To understand the birth of Spain-based hip-hop collective Ziontifik, you have to go back to the gritty early ‘90s rap of New York City.
“While other kids were listening to Spanish rap, we were listening to stuff from the States,” says Danilo Amerise (aka Dano), the group’s CEO, MC, producer and video director. “We try to make it as similar as possible, in the content, videos, pictures, arrangements — all the things that made you fall in love listening to [those] albums.”
Formed a dozen or so years ago by Dano (@danoziontifik) and his friends (“We all met in the city, like the movie Kids,” he says), Ziontifik is composed of five additional MCs, a DJ, two photographer/filmmakers and a designer. The crew is in charge of putting out its own albums, videos and artwork. “It sounds like we made our own thing because nobody gave us a chance, but it was more of ‘Let’s not ask anybody for anything,’” he says. Aside from musical skills, the Buenos Aires, Argentina, native has a background in graphic design after studying it in high school (he dropped out just before graduation to hit the studio). Sonically, he takes cues from urban architecture, which he often photographs mirrored in reflections or cut with shadows.
“The idea of structure and rhythm was always in my head,” he says. “One side of every picture has to have a sense in line with the others. My girlfriend said, ‘It’s like trying to make colors rhyme.’ She blew my mind.”
Now 30 years old, Dano’s style has evolved to reward both casual and scrutinizing fans, musically and visually. “It’s seductive because I’m not really showing things in an easy way,” he says. “There’s a surface and another deep level.”

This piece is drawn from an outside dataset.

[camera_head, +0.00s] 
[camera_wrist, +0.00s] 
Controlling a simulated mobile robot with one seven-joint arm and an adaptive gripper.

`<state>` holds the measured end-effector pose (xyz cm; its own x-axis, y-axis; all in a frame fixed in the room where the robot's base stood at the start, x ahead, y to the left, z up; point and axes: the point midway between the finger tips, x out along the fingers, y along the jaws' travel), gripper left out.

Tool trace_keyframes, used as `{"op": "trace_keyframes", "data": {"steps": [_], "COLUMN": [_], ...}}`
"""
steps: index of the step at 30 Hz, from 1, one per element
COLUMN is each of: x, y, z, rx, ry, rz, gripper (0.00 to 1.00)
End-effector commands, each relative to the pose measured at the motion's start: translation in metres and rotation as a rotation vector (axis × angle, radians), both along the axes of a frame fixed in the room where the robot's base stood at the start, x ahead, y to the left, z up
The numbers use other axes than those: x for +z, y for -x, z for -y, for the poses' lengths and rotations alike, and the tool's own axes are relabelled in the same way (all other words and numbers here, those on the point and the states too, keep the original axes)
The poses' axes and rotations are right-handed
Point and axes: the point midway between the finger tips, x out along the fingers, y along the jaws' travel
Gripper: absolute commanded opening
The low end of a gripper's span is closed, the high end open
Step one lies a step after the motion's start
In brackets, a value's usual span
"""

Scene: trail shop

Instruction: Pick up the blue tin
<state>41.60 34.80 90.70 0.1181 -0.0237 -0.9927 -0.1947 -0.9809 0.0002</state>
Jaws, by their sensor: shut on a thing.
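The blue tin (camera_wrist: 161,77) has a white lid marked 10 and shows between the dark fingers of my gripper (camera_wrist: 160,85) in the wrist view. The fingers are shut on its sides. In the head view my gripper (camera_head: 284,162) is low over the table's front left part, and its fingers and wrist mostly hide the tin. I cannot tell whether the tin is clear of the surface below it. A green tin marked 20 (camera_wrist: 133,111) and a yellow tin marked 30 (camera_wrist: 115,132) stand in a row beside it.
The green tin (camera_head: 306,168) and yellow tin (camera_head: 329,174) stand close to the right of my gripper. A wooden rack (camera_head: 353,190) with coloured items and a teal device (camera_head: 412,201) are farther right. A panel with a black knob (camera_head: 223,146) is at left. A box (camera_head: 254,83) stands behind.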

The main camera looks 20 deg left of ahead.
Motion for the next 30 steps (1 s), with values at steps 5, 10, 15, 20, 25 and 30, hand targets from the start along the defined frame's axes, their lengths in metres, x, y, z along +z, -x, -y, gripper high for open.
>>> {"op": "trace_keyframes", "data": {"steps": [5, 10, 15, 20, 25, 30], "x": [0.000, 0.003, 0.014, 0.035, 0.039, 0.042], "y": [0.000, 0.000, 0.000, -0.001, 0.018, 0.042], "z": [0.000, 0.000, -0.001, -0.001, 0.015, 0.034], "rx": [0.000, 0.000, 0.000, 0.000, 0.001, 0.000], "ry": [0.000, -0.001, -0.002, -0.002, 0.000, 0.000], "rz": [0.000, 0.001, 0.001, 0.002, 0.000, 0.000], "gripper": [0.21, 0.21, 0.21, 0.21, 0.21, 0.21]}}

Soon, American audiences will get a change to glimpse into Dano’s “inner world,” lyrically. “I’m making a mixtape, not rapping but singing, all in English,” he says. “It’s going to be a little introduction to a broader public.” And it’s the perfect time, thanks to the connections Dano’s made in his current home. In the last few years, there’s been an explosion of talent in Spain, with new groups self-producing and putting out their own material. “You can hear a producer and he might be from New York or a little town in the south of Spain,” he says. “It’s beautiful. If you’re lucky enough to surround yourself with that kind of talent, you gotta use it.”